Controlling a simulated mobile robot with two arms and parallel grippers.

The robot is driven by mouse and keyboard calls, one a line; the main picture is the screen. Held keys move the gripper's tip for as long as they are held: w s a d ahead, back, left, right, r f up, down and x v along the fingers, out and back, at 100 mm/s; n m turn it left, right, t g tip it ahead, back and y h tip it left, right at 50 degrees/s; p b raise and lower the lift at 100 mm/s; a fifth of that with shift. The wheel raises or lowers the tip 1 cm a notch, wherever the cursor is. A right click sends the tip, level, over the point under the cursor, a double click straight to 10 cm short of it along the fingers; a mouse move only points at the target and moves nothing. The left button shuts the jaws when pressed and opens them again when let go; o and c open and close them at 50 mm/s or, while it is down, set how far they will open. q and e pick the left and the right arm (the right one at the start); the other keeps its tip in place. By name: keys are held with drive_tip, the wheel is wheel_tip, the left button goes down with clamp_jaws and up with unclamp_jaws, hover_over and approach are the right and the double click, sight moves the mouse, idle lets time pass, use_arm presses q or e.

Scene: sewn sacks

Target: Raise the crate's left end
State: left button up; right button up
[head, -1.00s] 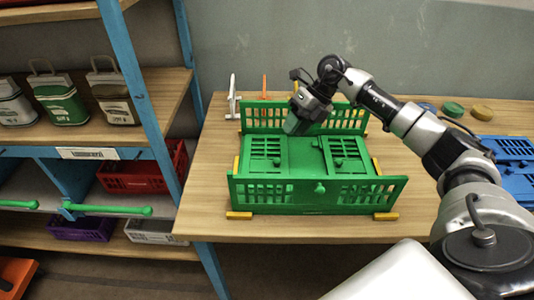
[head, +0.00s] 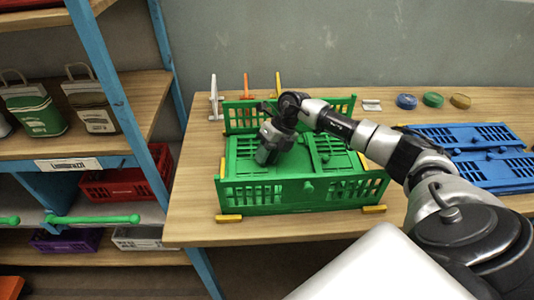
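The green crate (head: 302,204) stands on the wooden table with its front and back walls upright. Its left end (head: 243,169) and right end (head: 335,155) lie folded down flat inside, between the walls. My right gripper (head: 266,157) points down over the left end, near that panel's inner edge, and hides part of it. I cannot tell whether its fingertips touch the panel or how far apart they are. My left gripper is not in view.
Yellow blocks (head: 228,218) sit at the crate's corners. A blue folded crate (head: 470,170) lies to the right. Round discs (head: 433,99) and upright hooks (head: 213,97) stand at the back. Shelves with a blue post (head: 107,80) rise on the left. The table's front strip is clear.

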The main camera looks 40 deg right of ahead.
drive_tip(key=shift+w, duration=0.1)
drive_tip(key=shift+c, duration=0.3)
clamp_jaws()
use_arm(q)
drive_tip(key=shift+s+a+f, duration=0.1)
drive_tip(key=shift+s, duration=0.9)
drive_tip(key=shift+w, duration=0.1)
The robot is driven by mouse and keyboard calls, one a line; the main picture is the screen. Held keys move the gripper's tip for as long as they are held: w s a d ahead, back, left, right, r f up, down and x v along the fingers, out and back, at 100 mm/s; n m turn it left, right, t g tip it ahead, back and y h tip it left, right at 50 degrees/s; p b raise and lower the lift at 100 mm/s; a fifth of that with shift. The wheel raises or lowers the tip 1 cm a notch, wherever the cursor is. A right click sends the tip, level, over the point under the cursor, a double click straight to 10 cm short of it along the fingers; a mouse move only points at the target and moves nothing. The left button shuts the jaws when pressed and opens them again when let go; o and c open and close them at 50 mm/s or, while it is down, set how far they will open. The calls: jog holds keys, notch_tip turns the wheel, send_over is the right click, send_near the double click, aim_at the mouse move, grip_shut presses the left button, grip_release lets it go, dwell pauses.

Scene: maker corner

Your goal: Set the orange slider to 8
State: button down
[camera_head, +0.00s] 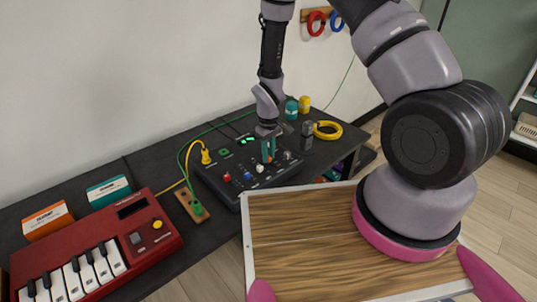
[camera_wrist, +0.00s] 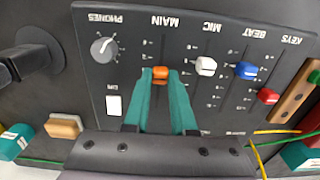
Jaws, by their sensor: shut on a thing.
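The orange slider (camera_wrist: 160,71) sits in the MAIN column of the black mixer panel (camera_wrist: 212,40), which appears upside down in the wrist view. My gripper (camera_wrist: 161,76) has its teal fingers shut on the orange slider's cap, one finger on each side. In the head view my gripper (camera_head: 268,158) points down onto the mixer (camera_head: 230,163), and the cap is mostly hidden by the fingers. Scale marks flank the slot, but their numbers are too small to read.
Beside the orange slider are a white slider (camera_wrist: 205,66), a blue slider (camera_wrist: 247,70) and a red slider (camera_wrist: 268,96). A grey knob (camera_wrist: 103,47) and a white button (camera_wrist: 113,105) lie left. A red keyboard (camera_head: 95,250) stands left on the table.

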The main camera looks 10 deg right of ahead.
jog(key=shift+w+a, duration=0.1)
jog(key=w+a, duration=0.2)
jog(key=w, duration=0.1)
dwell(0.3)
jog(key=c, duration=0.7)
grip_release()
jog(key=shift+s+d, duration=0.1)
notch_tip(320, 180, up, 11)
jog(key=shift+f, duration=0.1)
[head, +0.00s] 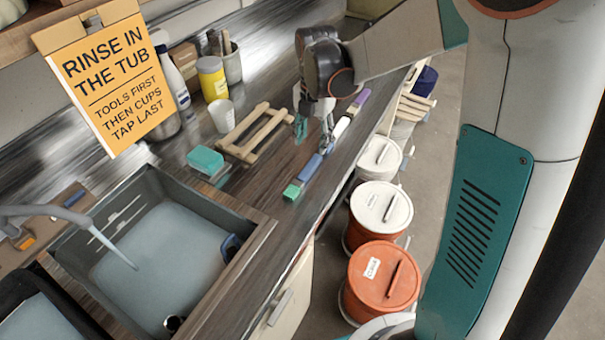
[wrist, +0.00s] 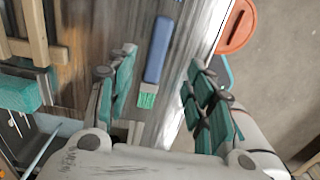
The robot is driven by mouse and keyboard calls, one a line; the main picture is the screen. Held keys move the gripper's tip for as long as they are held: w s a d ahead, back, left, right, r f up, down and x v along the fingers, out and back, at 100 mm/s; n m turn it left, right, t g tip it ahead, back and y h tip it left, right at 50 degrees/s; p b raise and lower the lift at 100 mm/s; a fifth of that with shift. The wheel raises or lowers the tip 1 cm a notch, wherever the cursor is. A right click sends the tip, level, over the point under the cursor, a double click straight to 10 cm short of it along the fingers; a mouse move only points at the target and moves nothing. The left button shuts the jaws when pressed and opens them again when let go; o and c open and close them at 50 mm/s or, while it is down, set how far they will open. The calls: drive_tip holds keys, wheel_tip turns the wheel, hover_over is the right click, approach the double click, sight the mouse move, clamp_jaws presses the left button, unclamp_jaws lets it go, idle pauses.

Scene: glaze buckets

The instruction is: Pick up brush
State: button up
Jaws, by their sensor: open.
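The brush has a blue handle (head: 310,168) and green bristles (head: 292,192). It lies flat on the dark wood counter near the front edge in the head view. In the wrist view the brush (wrist: 157,50) lies between my fingers' lines, bristles toward the wrist. My gripper (head: 314,132) is open and empty above the counter, a little beyond the brush in the head view. Its teal fingers stand either side of the bristles in the wrist view (wrist: 165,92). The gap in height between fingers and brush is hard to tell.
A white and purple tool (head: 362,98) lies farther along the counter edge. A wooden rack (head: 268,134), teal sponge (head: 205,160) and white cup (head: 222,115) stand to the left. The water-filled sink (head: 245,236) is nearer. Lidded buckets (head: 382,275) stand on the floor beside the counter.

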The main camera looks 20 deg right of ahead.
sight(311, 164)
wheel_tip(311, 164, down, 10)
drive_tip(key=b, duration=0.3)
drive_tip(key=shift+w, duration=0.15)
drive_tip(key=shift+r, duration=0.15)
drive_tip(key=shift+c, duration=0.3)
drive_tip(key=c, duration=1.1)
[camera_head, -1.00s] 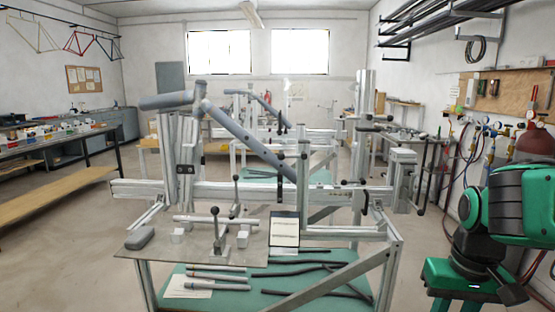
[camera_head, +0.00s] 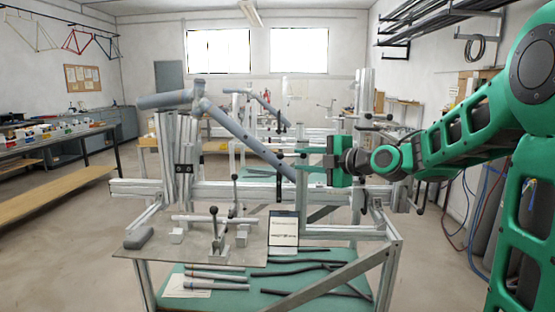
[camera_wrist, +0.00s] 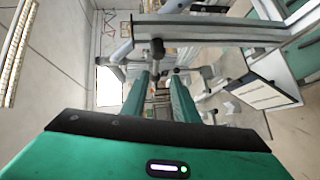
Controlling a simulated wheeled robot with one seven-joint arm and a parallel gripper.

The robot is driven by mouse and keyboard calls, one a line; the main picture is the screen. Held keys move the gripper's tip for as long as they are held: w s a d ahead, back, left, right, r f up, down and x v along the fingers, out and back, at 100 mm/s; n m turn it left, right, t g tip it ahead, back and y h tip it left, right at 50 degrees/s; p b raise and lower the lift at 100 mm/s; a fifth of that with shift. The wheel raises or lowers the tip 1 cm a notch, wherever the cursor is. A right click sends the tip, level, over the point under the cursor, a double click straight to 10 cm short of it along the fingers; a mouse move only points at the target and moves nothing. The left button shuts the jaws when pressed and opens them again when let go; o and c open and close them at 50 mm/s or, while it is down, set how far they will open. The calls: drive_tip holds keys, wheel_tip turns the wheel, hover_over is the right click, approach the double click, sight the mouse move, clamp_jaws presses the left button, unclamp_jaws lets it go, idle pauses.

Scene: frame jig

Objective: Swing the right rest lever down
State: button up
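My gripper (camera_head: 299,161) reaches in from the right in the head view, beside the lower end of the grey slanted tube (camera_head: 250,136). Its two green fingers are apart in the wrist view (camera_wrist: 160,78), with no object seen gripped. A dark lever knob (camera_wrist: 157,46) shows just beyond the fingertips there, and a second dark knob (camera_wrist: 181,71) lies near the right finger. I cannot tell for sure which is the right rest lever; my gripper partly covers that area in the head view. Another black-knobbed lever (camera_head: 235,190) stands upright further left.
The jig's long aluminium rail (camera_head: 230,189) runs below my gripper. A small panel (camera_head: 284,229) stands on the bench. A clamp lever (camera_head: 214,226) stands on the front plate (camera_head: 160,258). Dark tubes lie on the green lower shelf (camera_head: 240,298). Open floor lies left.

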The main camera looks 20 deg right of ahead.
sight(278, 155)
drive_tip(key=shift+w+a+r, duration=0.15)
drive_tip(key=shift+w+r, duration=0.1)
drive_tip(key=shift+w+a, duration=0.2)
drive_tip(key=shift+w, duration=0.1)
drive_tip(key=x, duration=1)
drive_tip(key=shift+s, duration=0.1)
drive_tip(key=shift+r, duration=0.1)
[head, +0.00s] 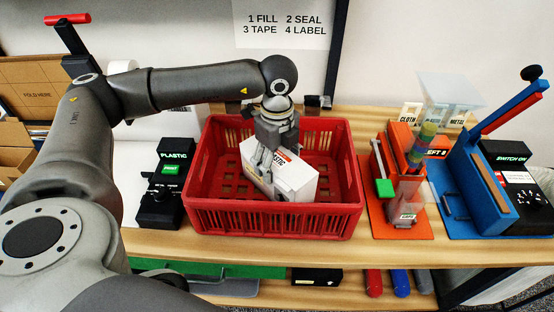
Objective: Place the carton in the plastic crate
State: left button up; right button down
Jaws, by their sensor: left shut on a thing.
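The white carton (296,181) is inside the red plastic crate (275,220), near its middle. It is tilted, and a label reading "STIC" shows on its top. My left gripper (262,168) reaches down into the crate from above and is shut on the carton at its left side. The gripper hides part of the carton, and the crate's front wall is close to the carton's lower edge. I cannot tell whether the carton touches the crate floor. My right gripper is not in view.
A black label printer marked "PLASTIC" (170,180) stands left of the crate. An orange tape station (400,225) and a blue lever press (480,190) stand to its right. The wooden table (270,248) has a bare strip along the front.

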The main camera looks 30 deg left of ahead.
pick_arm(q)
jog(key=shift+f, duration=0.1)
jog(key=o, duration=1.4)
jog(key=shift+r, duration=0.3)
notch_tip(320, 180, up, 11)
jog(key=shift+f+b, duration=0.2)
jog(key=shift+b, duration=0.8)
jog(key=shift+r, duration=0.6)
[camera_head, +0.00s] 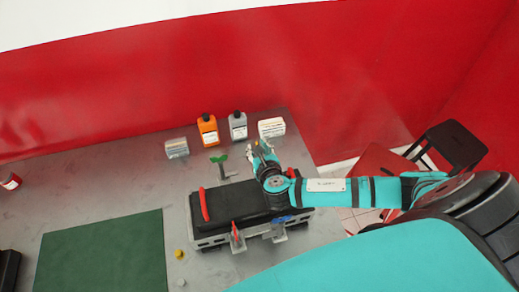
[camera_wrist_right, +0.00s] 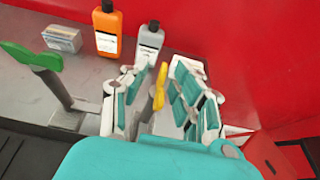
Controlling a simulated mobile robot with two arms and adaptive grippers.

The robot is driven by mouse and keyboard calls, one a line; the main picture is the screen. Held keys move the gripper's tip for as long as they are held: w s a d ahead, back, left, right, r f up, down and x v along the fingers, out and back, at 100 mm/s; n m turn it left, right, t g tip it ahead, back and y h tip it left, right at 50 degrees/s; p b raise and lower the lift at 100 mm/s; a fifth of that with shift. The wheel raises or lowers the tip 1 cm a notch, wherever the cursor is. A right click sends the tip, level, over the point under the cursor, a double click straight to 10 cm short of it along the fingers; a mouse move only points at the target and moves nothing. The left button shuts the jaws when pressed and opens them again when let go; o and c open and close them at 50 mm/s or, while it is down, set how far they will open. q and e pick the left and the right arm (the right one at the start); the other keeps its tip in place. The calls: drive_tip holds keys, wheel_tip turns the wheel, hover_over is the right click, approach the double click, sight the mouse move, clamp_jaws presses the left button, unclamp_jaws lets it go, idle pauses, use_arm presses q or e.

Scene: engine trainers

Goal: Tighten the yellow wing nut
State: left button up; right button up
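The yellow wing nut (camera_wrist_right: 159,86) stands at the top of a grey stem in the right wrist view. My right gripper (camera_wrist_right: 158,92) has its fingers apart, one on each side of the wing nut, and does not look closed on it. Whether a finger touches the nut is hard to tell. In the head view my right gripper (camera_head: 262,152) is at the back edge of the black engine trainer (camera_head: 237,204), and it largely hides the yellow wing nut there. My left gripper is not in view.
A green wing nut (camera_head: 219,158) stands left of my right gripper. An orange bottle (camera_head: 208,131), a grey bottle (camera_head: 238,126) and small boxes (camera_head: 271,128) stand behind. Red and blue wing nuts are at the trainer's front. A green mat (camera_head: 100,252) lies left; the table there is mostly free.

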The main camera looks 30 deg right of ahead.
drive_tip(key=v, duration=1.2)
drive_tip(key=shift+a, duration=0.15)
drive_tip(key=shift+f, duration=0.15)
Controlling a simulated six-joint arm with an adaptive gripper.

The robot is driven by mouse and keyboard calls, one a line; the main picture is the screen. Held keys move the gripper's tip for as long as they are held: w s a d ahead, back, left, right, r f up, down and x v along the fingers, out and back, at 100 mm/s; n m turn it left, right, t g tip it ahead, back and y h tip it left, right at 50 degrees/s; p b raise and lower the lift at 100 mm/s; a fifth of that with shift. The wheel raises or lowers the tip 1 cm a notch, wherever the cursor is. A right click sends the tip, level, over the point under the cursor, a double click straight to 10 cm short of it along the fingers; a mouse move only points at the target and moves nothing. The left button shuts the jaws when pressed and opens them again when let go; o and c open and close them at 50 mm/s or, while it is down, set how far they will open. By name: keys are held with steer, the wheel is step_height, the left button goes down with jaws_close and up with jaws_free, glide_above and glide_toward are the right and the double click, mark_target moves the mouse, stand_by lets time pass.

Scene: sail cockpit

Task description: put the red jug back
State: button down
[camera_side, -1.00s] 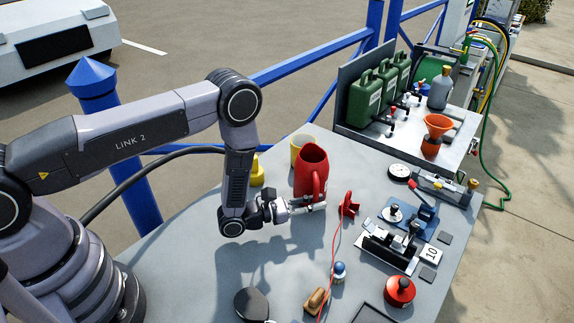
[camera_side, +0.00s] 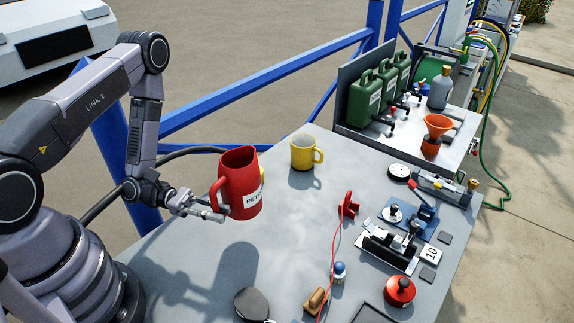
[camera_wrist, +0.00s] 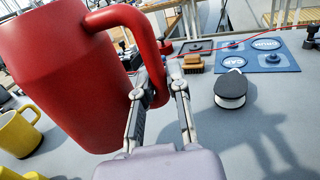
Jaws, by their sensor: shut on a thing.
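The red jug (camera_side: 238,183) is upright in my gripper, above the left part of the grey table. My gripper (camera_side: 221,213) is shut on the jug's handle at the jug's left side. In the wrist view the jug (camera_wrist: 80,75) fills the left side. There my gripper (camera_wrist: 172,80) has its fingers at the lower end of the handle. The shadow on the table lies apart from the jug, so it seems lifted clear.
A yellow mug (camera_side: 302,154) stands behind and right of the jug. A red part with a red cord (camera_side: 348,205), a dark round item (camera_side: 252,304) and a red canister (camera_side: 399,291) lie further right and in front. In the wrist view a blue marked mat (camera_wrist: 262,54) lies beyond.

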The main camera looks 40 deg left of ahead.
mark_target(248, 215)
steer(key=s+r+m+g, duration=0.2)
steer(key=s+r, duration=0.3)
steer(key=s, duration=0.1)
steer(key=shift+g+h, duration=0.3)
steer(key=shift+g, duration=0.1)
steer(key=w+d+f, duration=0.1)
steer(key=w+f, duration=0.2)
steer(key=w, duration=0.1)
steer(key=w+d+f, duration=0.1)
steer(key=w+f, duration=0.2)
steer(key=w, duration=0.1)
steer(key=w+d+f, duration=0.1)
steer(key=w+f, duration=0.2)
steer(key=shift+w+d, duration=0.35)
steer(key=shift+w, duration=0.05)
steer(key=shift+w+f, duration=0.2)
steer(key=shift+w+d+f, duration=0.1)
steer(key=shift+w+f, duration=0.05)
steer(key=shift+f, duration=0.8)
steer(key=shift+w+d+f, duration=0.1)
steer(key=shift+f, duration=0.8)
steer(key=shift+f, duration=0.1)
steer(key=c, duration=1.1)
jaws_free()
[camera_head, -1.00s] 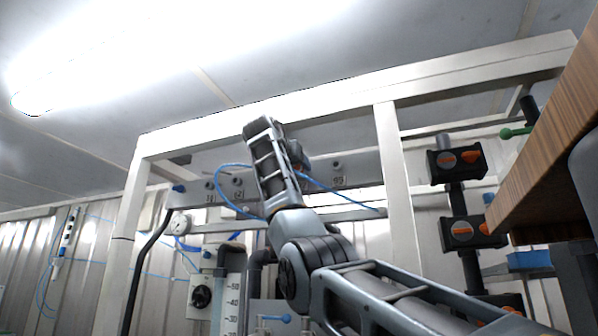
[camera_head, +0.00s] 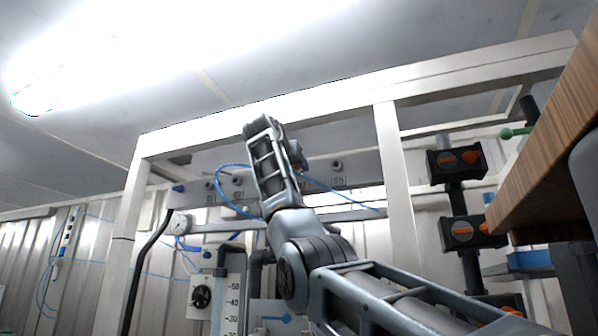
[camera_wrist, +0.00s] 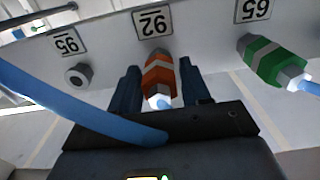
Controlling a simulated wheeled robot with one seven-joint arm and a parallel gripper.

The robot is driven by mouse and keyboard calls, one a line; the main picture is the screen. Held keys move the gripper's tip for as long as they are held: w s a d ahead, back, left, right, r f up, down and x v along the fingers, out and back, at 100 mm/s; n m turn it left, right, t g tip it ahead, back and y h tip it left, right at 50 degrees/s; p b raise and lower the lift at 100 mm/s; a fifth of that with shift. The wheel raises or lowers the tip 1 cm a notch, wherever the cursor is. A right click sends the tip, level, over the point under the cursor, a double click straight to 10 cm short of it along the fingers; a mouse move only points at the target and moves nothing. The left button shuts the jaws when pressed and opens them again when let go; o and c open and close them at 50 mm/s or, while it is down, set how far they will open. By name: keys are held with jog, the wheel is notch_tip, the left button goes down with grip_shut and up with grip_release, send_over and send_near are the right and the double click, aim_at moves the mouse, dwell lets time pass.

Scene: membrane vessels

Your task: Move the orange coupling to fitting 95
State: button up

Given problem: Retype only the lines above from the one with "Target: Raise the crate's left end" through the one with "[head, -1.00s]", exactly and with both ends. Images stay out.

Response:
Target: Raise the crate's left end
State: left button up; right button up
[head, -1.00s] 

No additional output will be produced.